Editor: Michael Dell, CPA
Gains & Losses
In Chief Counsel Advice (CCA) 201238027, the IRS concluded that state law property classification does not control whether exchanged properties are considered of “like kind” for purposes of Sec. 1031. Rather, federal income tax law controls and requires consideration of all facts and circumstances, including state law and federal tax law classifications, as appropriate.
Facts and Analysis
For an exchange of properties to qualify for deferral treatment under the like-kind exchange rules of Sec. 1031, the properties must be of like kind. Regs. Sec. 1.1031(a)-1(b) states that the words “like kind” refer to the nature or character of the property and not to its grade or quality, and that one kind or class of property may not be exchanged for property of a different kind or class.
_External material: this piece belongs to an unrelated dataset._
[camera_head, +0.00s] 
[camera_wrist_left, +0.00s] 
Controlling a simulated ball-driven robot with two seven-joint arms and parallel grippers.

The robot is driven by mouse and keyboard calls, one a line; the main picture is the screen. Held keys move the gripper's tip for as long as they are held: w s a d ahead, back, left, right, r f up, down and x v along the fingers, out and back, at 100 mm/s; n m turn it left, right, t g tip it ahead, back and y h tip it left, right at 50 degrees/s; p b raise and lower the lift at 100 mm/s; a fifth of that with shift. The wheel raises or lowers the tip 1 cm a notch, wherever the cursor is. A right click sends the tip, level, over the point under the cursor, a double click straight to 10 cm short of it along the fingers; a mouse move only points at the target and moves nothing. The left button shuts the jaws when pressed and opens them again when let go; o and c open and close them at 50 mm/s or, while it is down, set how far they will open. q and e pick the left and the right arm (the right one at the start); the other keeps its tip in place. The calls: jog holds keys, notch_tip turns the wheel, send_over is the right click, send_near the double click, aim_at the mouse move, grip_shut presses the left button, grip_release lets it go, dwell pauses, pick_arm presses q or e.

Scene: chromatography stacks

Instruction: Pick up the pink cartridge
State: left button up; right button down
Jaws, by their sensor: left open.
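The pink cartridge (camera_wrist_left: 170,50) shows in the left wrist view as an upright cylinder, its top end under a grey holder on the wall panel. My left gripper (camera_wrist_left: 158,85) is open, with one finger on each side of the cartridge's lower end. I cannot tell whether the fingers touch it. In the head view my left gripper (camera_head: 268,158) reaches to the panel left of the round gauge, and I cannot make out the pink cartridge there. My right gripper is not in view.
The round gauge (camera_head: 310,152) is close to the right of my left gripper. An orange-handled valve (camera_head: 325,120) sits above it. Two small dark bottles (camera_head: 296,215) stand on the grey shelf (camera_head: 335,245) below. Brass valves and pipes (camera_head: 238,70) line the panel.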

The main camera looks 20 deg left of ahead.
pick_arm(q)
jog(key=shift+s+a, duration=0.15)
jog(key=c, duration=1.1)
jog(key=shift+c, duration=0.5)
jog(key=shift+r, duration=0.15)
The regulation also notes that the fact that any real estate involved is improved or unimproved is not material, for that fact relates only to the grade or quality of the property and not to its kind or class.
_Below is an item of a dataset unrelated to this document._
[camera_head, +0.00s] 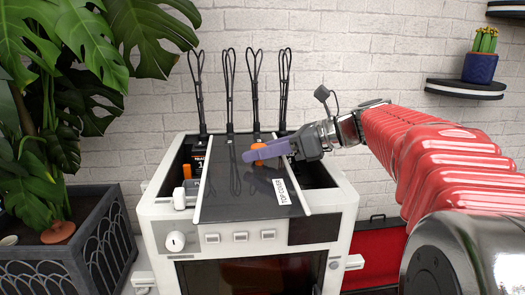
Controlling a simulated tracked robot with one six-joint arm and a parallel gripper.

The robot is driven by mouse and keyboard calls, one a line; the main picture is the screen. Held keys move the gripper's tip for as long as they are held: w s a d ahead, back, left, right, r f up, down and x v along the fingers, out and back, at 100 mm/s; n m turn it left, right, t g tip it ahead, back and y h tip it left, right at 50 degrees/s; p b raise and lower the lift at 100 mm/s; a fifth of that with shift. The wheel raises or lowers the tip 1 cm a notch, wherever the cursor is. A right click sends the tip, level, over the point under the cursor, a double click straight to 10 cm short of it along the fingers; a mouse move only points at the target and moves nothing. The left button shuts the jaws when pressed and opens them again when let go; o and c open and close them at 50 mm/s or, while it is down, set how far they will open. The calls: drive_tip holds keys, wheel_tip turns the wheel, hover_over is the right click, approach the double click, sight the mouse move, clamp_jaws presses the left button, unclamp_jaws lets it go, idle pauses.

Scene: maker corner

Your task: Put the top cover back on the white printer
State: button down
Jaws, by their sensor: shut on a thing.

CCA 201238027 offers four examples to illustrate whether state law characterizations of property as real or personal affect whether the property is of like kind. Example 1 involves an exchange of a natural gas pipeline in State 1 (constructed along a right of way on real property) that is classified as personal property in State 1 for a State 2 natural gas pipeline that is classified as real property in State 2.
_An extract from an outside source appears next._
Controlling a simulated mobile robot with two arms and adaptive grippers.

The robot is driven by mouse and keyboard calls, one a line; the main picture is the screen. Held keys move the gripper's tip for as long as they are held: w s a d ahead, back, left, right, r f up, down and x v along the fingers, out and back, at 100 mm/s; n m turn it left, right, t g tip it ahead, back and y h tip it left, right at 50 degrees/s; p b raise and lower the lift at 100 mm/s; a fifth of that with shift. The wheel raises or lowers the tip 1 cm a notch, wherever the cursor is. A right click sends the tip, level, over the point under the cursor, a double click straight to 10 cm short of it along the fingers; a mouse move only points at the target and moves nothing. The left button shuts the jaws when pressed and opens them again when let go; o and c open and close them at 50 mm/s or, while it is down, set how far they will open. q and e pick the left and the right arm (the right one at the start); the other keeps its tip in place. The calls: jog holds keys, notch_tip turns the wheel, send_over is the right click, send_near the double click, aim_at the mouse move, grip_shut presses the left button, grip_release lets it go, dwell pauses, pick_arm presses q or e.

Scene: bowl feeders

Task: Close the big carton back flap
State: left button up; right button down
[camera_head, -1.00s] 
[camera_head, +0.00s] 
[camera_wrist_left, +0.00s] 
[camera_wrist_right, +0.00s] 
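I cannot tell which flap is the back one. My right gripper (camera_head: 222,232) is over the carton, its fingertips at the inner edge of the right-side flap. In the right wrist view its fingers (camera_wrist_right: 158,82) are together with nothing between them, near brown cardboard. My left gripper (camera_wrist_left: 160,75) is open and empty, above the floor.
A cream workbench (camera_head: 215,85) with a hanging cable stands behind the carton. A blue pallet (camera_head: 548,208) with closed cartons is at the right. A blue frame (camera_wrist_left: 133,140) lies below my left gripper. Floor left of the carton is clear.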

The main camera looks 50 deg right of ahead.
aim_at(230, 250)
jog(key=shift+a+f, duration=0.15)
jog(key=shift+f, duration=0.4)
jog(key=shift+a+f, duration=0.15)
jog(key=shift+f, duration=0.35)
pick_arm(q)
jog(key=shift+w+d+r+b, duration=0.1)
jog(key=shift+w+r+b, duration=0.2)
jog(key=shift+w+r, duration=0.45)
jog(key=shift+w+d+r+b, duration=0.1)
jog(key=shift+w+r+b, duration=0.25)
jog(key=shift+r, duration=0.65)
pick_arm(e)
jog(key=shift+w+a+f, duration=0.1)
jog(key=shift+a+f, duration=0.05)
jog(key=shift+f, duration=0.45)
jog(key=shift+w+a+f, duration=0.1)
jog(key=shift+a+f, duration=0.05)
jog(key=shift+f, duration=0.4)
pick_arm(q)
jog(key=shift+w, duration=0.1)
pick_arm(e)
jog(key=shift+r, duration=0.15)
While in some cases courts have looked to state law classifications of property as real or personal in determining whether exchange property is of like kind, the IRS explained, the courts have relied on more than just state law classifications in their analysis. The IRS pointed out that other cases demonstrate that the like-kind determination is a question of federal law rather than state law, and that relying solely on state property classifications can lead to absurd results. Thus, state law property classifications do not determine whether property is of like kind; rather, the determination is a federal one that considers all facts and circumstances.
Accordingly, the IRS concluded in Example 1 that the state law characterization of the pipelines does not override the basic nature and character of the property involved. The pipelines are of the same nature and character and, thus, are of like kind for purposes of Sec. 1031. The IRS also explained that the pipelines are treated as real property because they are inherently permanent structures that are affixed to land and, thus, when applying the multiple property exchange rules of Regs. Sec. 1.1031(j)-1, taxpayers should include the pipelines in the real property exchange group.
Example 2 illustrates that a steam turbine (used for the commercial production of electricity) attached as a fixture to a building and treated as real property under state law is of like kind to a similar steam turbine located in another state that is treated as personal property in that state. The IRS also explained that the steam turbines are machinery and, thus, personal property for purposes of the like-kind exchange rules. Example 3 illustrates that a steam turbine classified under state law as real property is not of like kind to raw land. Example 4 illustrates an exchange involving both pipelines and a steam turbine. To the extent the exchange consisted of the pipelines, the property qualified as like-kind, but the steam turbine did not qualify.
Case law and administrative guidance addressing the like-kind standard of Sec. 1031 have often referred to state law property classifications, especially when considering exchanges of real property. However, the authorities were often unclear as to the exact role state law played in determining whether properties at issue were of a like kind, and which state law was relevant (e.g., those relating to property tax, sales tax, intestacy, etc.). This guidance should help taxpayers and advisers avoid absurd results from basing the like-kind determination solely on state law classifications.
Michael Dell is a partner with Ernst & Young LLP in Washington, D.C.